» **Exercise directions**
Leaving out all pictures, please print only the lines from the one containing "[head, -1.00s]" through the one containing "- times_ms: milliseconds".

[Source data]

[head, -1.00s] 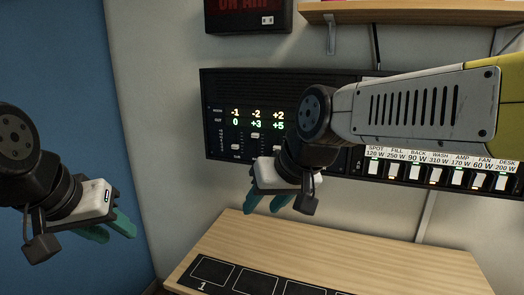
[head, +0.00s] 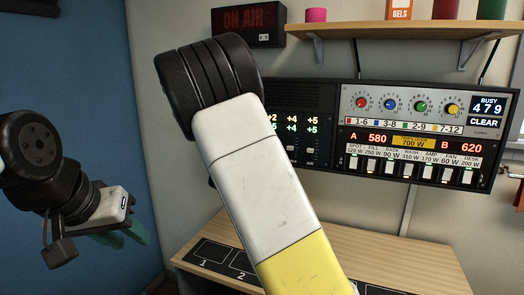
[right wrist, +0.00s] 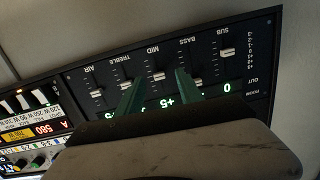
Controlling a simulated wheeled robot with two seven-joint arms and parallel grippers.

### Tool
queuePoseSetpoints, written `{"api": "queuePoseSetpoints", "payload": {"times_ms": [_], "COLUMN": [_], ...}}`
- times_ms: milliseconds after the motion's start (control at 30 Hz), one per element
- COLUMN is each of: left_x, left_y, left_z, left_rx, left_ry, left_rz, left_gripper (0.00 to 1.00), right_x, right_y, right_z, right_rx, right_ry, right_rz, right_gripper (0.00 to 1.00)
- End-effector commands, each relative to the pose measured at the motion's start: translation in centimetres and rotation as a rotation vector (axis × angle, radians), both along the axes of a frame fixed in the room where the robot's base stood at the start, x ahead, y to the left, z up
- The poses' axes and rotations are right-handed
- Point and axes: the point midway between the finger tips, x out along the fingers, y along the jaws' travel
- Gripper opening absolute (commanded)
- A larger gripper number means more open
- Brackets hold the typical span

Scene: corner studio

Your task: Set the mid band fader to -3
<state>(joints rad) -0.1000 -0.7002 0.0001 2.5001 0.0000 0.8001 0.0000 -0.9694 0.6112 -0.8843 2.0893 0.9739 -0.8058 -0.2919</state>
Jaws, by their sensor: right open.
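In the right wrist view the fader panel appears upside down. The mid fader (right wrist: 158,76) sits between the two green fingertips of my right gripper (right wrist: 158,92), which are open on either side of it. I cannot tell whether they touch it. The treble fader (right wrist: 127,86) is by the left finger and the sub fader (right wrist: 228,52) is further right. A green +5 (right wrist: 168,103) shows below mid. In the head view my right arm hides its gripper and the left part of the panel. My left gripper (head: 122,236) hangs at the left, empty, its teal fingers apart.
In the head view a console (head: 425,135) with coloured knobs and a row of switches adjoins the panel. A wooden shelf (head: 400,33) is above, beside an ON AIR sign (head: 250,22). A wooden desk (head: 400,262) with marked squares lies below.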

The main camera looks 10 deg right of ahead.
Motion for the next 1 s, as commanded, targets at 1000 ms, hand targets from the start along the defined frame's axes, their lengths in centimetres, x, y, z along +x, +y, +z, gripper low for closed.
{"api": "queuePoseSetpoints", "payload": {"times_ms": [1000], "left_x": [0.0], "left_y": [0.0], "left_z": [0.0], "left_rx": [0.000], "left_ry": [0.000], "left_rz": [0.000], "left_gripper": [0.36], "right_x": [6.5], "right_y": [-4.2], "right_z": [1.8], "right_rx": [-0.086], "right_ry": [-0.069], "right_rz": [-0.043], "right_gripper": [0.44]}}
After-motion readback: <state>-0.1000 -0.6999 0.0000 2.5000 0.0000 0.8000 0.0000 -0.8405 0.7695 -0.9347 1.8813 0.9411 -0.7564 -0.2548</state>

==

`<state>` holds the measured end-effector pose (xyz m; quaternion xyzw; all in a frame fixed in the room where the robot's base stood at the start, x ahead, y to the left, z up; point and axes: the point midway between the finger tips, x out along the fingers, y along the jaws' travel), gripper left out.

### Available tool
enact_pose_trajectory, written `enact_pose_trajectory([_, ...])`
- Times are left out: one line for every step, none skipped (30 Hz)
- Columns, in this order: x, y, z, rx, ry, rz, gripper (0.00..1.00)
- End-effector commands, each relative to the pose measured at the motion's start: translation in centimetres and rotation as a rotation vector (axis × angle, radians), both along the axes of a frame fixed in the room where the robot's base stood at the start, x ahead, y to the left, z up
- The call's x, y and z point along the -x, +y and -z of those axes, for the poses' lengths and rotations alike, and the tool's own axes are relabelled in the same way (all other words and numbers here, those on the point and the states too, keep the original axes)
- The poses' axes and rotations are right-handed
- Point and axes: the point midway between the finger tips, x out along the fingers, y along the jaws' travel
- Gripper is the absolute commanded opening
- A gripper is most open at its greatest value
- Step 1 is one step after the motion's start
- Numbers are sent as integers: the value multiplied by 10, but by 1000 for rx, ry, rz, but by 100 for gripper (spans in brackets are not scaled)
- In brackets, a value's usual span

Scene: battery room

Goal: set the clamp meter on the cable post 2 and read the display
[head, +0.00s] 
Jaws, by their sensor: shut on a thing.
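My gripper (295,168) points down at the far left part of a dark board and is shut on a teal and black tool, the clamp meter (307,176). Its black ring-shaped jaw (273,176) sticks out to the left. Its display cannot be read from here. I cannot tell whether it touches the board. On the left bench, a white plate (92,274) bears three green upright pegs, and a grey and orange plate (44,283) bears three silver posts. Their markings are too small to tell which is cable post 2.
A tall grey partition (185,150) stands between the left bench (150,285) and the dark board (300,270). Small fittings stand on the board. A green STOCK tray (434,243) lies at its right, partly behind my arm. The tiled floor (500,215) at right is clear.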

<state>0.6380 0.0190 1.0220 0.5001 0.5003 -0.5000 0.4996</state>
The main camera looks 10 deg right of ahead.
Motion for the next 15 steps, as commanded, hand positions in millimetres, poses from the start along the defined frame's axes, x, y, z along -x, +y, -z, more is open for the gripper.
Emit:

» **Right answer**
[head, -1.00s] 
[head, +0.00s] 
[right wrist, +0.00s] 
Controlling a simulated wheeled robot with two seven-joint arms and parallel grippers.

### Tool
queuePoseSetpoints, written `{"api": "queuePoseSetpoints", "payload": {"times_ms": [_], "COLUMN": [_], ...}}`
- times_ms: milliseconds after the motion's start (control at 30 Hz), one per element

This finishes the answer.